Thursday, 25 March 2010

Tax & Taxmen

I used to work in the Civil Service. I'm a Facilities Manager by profession, and I worked in a government department until I realised I'd never be promoted following my preferred path. That's a quirk of the Civil Service.

Anyway, when I left, I invited a few lads out for a pint at the nearest decent local. Apparently, Alesha Dixon was busy washing her hair. We were sitting around chatting, and the conversation got onto taxation. One of the lads, John, stopped the show with his assertion that the United Nations should be responsible for all global taxation. He meant everything - all tax-setting and raising to be handled through the UN.

Once I stopped laughing disbelievingly, I asked him how it would work. He wasn't sure, but thought that everybody should be taxed the same as a starting point. What? I challenged, you'd tax workers in, say, Viet Nam the same as you would in the UK? What about relative GNP? And what about a nation's sovereign rights? He never answered. How could he? He was a middle manager at Ofsted who liked football. He just felt the rightness of his position.

I often wonder what happened to John. Think what you like about the people who work as civil servants, it was a piece of original thinking. Utterly impractical, but original nonetheless. That night, we never discussed sin taxes, but I'd liked to have gotten his take on how to deploy he instrument of regressive taxation as a means of behaviour modification, social change and topping up the piggy bank in tough times. I'm also enjoying the thought that today, he's inside HM Treasury, imposing his eccentric views on our national bean-counters.

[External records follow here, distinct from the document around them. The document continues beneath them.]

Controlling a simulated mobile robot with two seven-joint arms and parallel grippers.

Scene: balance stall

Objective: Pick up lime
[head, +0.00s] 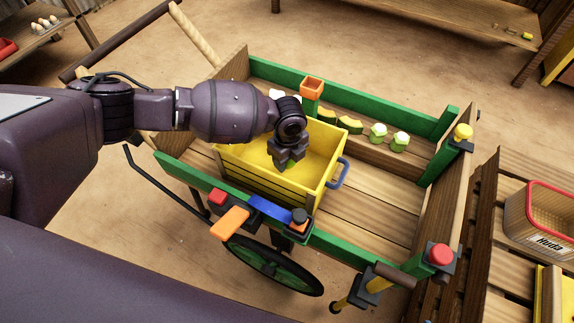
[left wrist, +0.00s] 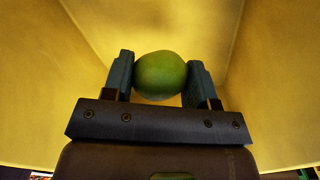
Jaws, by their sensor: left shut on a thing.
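The lime (left wrist: 160,75) is round and green and sits between the two fingers of my left gripper (left wrist: 160,78) in the left wrist view. The fingers touch it on both sides. In the head view my left gripper (head: 286,160) points down inside the yellow crate (head: 322,170), and a bit of the lime (head: 289,166) shows below the fingers. The yellow crate walls fill the left wrist view around it. I cannot tell whether the lime touches the crate floor. My right gripper is not in view.
The crate stands on a wooden cart with green side boards (head: 430,130). Yellow and green pieces (head: 377,135) line its far side. An orange square cup (head: 312,86) stands on a far post. A basket (head: 545,215) sits on the slatted bench at right.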

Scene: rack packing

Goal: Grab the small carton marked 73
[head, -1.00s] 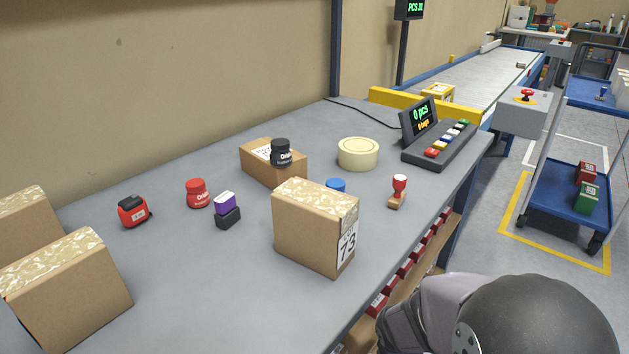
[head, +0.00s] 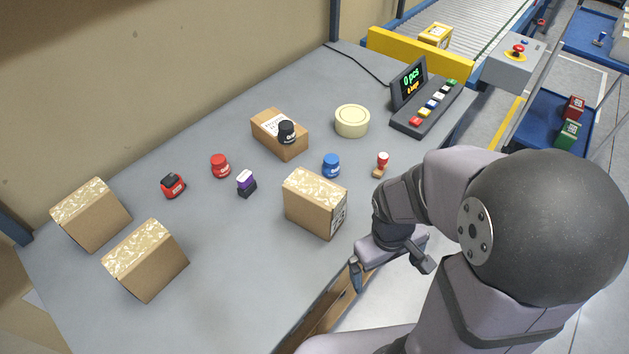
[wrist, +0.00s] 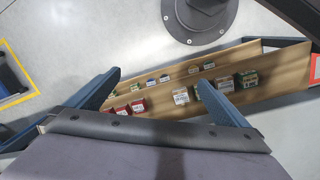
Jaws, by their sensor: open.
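The carton marked 73 (head: 314,204) is a brown box with clear tape on top. It stands on the grey table near its front edge in the head view. Its label is on the right face, seen at a steep angle, and the number is hard to read now. My gripper (head: 391,268) is right of the carton, off the table's front edge, apart from it. The wrist view shows both fingers (wrist: 160,97) spread wide with nothing between them. The carton does not show in the wrist view.
Two similar cartons (head: 146,261) (head: 90,215) stand at the left. A low shelf (wrist: 160,125) holds several small boxes.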

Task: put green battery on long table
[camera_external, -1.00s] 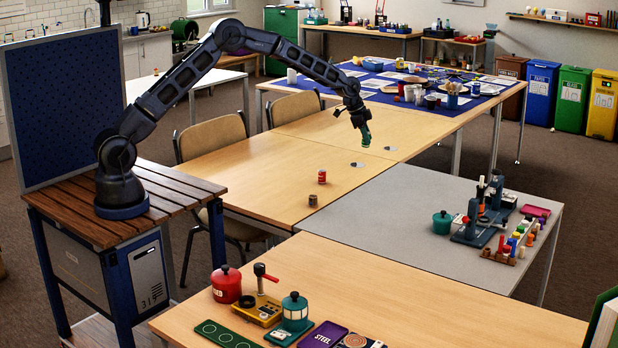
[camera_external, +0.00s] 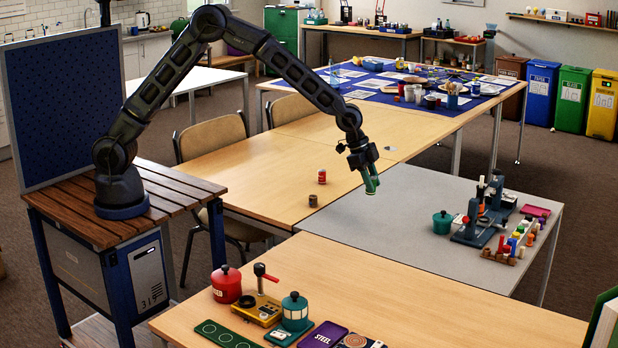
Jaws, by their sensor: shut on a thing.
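The green battery (camera_external: 371,182) is a small upright green cylinder. My gripper (camera_external: 367,172) is shut on it and holds it in the air. In the picture it hangs over the boundary between the light wooden table (camera_external: 275,178) and the grey table (camera_external: 410,215); its exact height cannot be told. A red battery-like can (camera_external: 322,177) and a short brown cylinder (camera_external: 313,200) stand on the wooden table, left of my gripper. Which table the task calls long is not marked.
A teal pot (camera_external: 442,222) and a teal stand with colored pegs (camera_external: 485,220) are on the grey table's right side. The front wooden table (camera_external: 420,300) holds a red pot (camera_external: 226,284), a yellow device (camera_external: 258,309) and a teal canister (camera_external: 295,312). The grey table's middle is clear.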

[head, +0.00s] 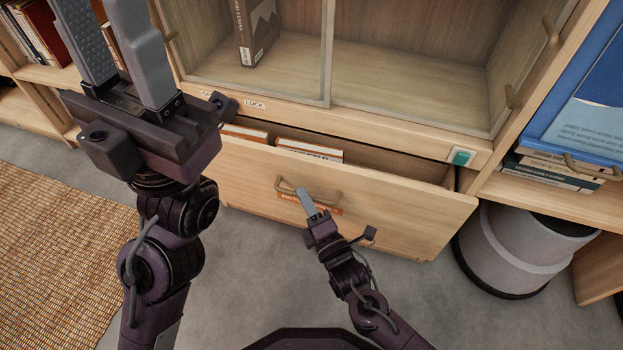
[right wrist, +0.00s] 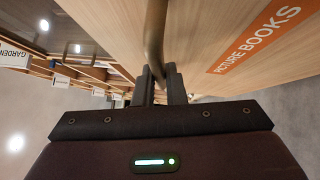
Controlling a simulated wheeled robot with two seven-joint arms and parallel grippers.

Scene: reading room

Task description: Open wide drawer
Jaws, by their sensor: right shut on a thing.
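The wide drawer (head: 400,211) of the wooden cabinet stands partly pulled out, with books (head: 309,150) visible inside. An orange label on its front reads "PICTURE BOOKS" in the right wrist view (right wrist: 254,39). My right gripper (head: 305,196) is shut on the drawer's brass-coloured handle (head: 332,204). In the right wrist view the handle (right wrist: 155,38) runs between the two fingers (right wrist: 161,82). My left gripper (head: 116,50) is raised at the upper left, empty, with its two fingers apart. It partly covers the cabinet's left side.
Above the drawer is a glass-fronted cabinet (head: 400,85) with a brown book (head: 256,32) inside. A green switch (head: 461,156) sits on the rail at right. A grey bin (head: 520,248) stands right of the drawer. A woven rug (head: 60,235) lies at left. Grey floor is clear below the drawer.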

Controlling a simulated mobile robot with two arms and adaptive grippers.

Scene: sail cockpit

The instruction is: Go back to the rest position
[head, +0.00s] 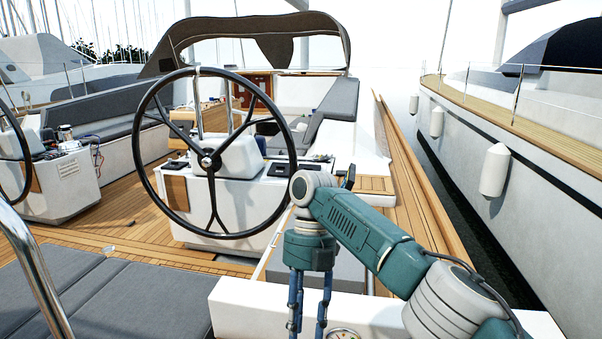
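My right arm comes in from the lower right, bent at the elbow, with its teal wrist pointing down. My right gripper (308,318) hangs below it with blue fingers that stand apart, and I see nothing between them. Its fingertips are at or past the bottom edge of the picture. It is in front of the white cockpit ledge (250,308). My left gripper and left arm are not in the picture.
A large black steering wheel (284,138) stands on its white pedestal just beyond my right arm. A second pedestal (62,180) is at left. A metal rail (38,275) and grey cushions (130,295) are at lower left. The teak floor (130,225) is mostly clear.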

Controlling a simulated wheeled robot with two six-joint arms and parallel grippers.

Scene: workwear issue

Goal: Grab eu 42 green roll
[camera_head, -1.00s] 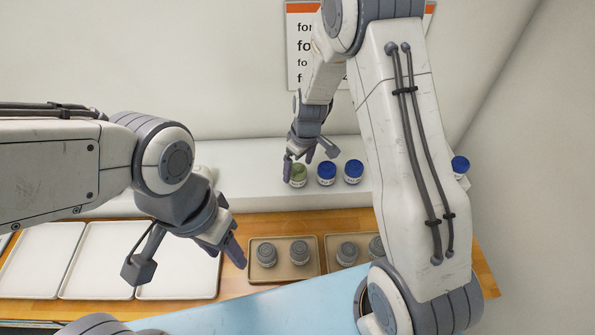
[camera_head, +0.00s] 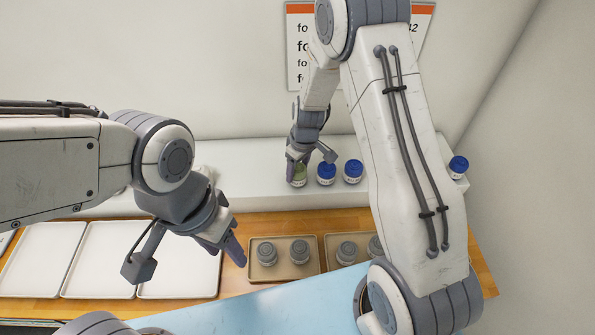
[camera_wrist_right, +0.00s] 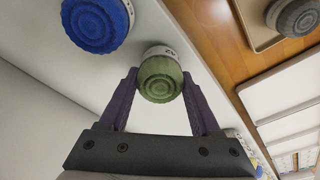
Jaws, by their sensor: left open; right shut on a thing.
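The green roll (camera_head: 299,178) stands at the left end of a row on the white shelf, with a white label band. In the right wrist view the green roll (camera_wrist_right: 160,78) sits between the two fingers, its label partly legible as "42". My right gripper (camera_head: 298,162) is shut on it from above; in the wrist view my right gripper (camera_wrist_right: 158,90) has a finger on each side. My left gripper (camera_head: 222,250) is open and empty, above the table left of the brown trays.
Blue rolls (camera_head: 326,172) stand close to the right of the green one; another blue roll (camera_head: 458,165) is farther right. A brown tray (camera_head: 262,274) holds grey rolls. White trays (camera_head: 105,262) lie empty at left. A sign (camera_head: 297,70) hangs on the wall.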

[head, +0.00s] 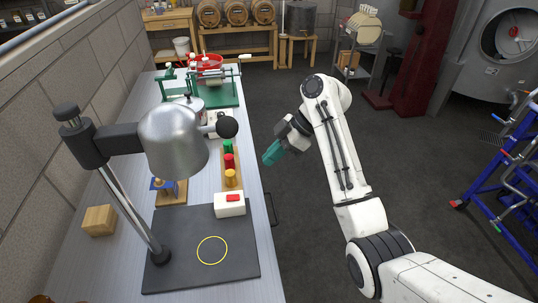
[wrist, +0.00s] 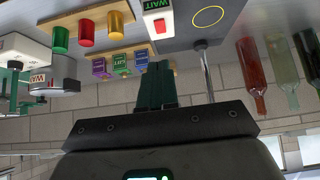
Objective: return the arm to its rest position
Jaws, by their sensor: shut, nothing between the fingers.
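My gripper (head: 272,154) has teal fingers and hangs in the air just right of the workbench's right edge in the head view. My white arm reaches up from the lower right and bends over to it. In the wrist view the fingers (wrist: 157,85) are together and nothing shows between them. No object touches the gripper.
The workbench (head: 205,199) carries a metal lamp-like device (head: 175,140), a dark board (head: 190,275) with a yellow ring, a white box (head: 229,207) and coloured cylinders (head: 230,162). A blue ladder (head: 505,175) stands right. Dark floor between is clear.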

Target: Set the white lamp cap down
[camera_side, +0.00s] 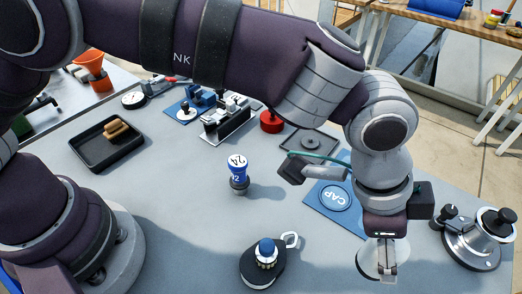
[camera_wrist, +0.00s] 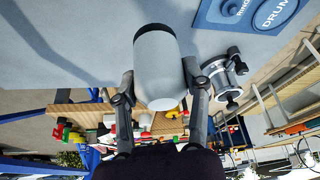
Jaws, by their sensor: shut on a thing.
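The white lamp cap (camera_wrist: 157,62) is between the two fingers of my gripper (camera_wrist: 160,82) in the wrist view, with a finger against each side. It is a rounded white body with a darker grey end. In the side view, the cap (camera_side: 369,262) shows white behind my gripper (camera_side: 387,268), at the lower right near the table's front. My gripper partly hides it, and I cannot tell whether it touches the table. A blue mat (camera_side: 318,205) with a round pad marked CAP lies to the upper left of the gripper.
A metal winch-like part (camera_side: 473,243) stands to the right of the gripper. A blue-and-white bottle (camera_side: 238,172) and a black block with a blue knob (camera_side: 262,268) stand to the left. A black tray (camera_side: 84,158) is farther left. Bare grey table lies between them.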

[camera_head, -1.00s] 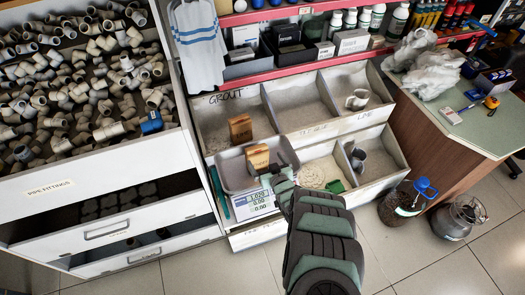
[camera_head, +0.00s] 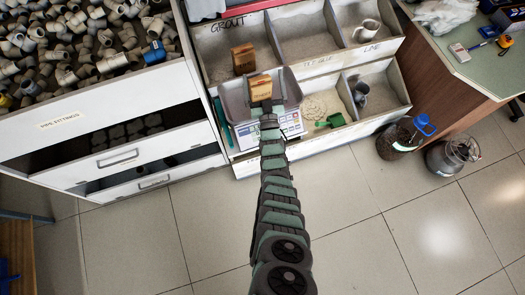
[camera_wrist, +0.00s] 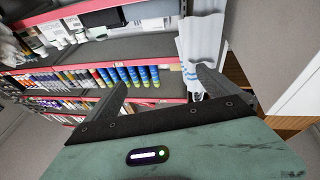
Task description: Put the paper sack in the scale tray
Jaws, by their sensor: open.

I liked Pete Brown's take on Alistair Darling as Thunderbird Zero. However, a secret pic of the man in his true guise popped into my inbox late last night. The eyebrows give the game away. Obviously, the hair is a wig.

1 comment:

Paul Garrard said...

"He was a middle manager at Ofsted who liked football." - No hope for the poor fellow.

I'm currently reading a book called 'The Spirit Level', oft quoted from by Dickwhat Cameroon. It's an interesting reading and seems to offer justification for whacking up taxes for the rich good and proper. Nothing wrong with taxes as long as the right people are in charge.